-- START OF Records supplied --

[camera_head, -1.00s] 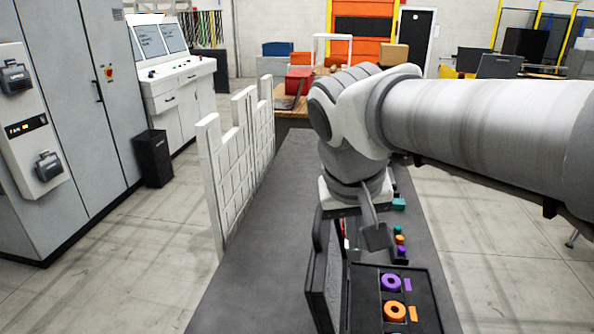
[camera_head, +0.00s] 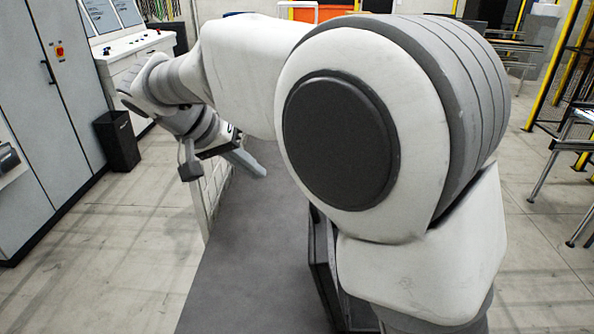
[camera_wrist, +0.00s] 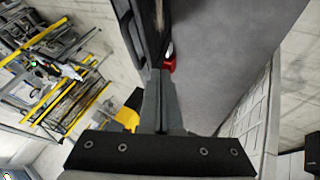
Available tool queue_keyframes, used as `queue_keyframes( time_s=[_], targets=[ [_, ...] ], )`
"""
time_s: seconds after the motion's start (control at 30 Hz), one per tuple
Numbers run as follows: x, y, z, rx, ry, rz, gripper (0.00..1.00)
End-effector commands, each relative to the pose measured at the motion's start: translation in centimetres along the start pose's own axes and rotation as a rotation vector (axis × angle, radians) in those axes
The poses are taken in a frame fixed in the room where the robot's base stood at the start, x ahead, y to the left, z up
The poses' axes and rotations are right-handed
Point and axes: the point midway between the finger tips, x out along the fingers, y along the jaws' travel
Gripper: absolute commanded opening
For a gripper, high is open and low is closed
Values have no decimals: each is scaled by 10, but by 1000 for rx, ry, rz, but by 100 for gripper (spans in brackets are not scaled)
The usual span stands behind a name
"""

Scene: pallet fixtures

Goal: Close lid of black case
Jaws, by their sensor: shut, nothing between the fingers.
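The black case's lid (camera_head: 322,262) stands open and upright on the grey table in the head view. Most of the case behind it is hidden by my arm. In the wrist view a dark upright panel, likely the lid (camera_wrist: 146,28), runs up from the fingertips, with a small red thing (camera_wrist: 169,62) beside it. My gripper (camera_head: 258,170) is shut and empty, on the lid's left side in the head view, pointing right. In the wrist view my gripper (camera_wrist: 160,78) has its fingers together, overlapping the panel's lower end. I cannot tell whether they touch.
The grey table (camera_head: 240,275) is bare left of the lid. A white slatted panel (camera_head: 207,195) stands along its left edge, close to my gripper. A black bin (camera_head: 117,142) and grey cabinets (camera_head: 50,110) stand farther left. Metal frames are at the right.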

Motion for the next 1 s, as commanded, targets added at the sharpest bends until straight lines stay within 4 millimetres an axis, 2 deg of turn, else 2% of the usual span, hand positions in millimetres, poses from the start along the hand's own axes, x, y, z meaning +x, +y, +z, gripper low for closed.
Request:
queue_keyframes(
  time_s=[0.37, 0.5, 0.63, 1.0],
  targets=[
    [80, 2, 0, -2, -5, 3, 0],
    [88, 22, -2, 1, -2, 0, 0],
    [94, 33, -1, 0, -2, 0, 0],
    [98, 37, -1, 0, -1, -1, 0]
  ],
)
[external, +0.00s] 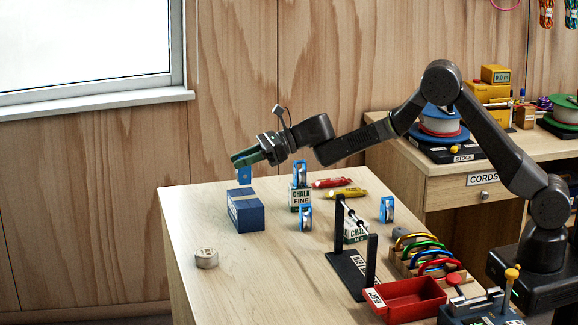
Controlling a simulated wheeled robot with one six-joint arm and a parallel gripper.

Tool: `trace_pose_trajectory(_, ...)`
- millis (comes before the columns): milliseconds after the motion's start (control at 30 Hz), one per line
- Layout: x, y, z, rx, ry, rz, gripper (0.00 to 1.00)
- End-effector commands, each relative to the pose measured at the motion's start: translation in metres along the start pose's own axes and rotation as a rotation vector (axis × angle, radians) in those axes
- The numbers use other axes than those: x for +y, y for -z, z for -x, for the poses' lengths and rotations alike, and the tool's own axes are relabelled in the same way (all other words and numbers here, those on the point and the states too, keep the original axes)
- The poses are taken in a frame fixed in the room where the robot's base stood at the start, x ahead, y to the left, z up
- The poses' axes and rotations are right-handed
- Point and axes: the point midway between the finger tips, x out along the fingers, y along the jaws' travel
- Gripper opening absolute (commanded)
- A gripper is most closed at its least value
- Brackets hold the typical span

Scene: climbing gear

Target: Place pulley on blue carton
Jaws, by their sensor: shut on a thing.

-- END OF Records supplied --

§ Do this
Above are some records; extract exactly the lines from the one containing "The usual span stands behind a name" through the one containing "Controlling a simulated" and drop the pictures.

§ Task answer
The usual span stands behind a name
"""

Scene: pallet fixtures

Goal: Close lid of black case
Jaws, by their sensor: shut, nothing between the fingers.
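The black case's lid (camera_head: 322,262) stands open and upright on the grey table in the head view. Most of the case behind it is hidden by my arm. In the wrist view a dark upright panel, likely the lid (camera_wrist: 146,28), runs up from the fingertips, with a small red thing (camera_wrist: 169,62) beside it. My gripper (camera_head: 258,170) is shut and empty, on the lid's left side in the head view, pointing right. In the wrist view my gripper (camera_wrist: 160,78) has its fingers together, overlapping the panel's lower end. I cannot tell whether they touch.
The grey table (camera_head: 240,275) is bare left of the lid. A white slatted panel (camera_head: 207,195) stands along its left edge, close to my gripper. A black bin (camera_head: 117,142) and grey cabinets (camera_head: 50,110) stand farther left. Metal frames are at the right.

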Motion for the next 1 s, as commanded, targets added at the sharpest bends until straight lines stay within 4 millimetres an axis, 2 deg of turn, else 2% of the usual span, hand positions in millimetres, poses from the start along the hand's own axes, x, y, z meaning +x, +y, +z, gripper low for closed.
Request:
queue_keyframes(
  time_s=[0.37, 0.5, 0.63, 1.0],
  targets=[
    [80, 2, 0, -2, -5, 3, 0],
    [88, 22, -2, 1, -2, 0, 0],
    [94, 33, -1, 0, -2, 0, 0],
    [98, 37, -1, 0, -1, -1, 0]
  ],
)
[external, +0.00s] 
Controlling a simulated wheeled robot with one six-joint arm and a parallel gripper.

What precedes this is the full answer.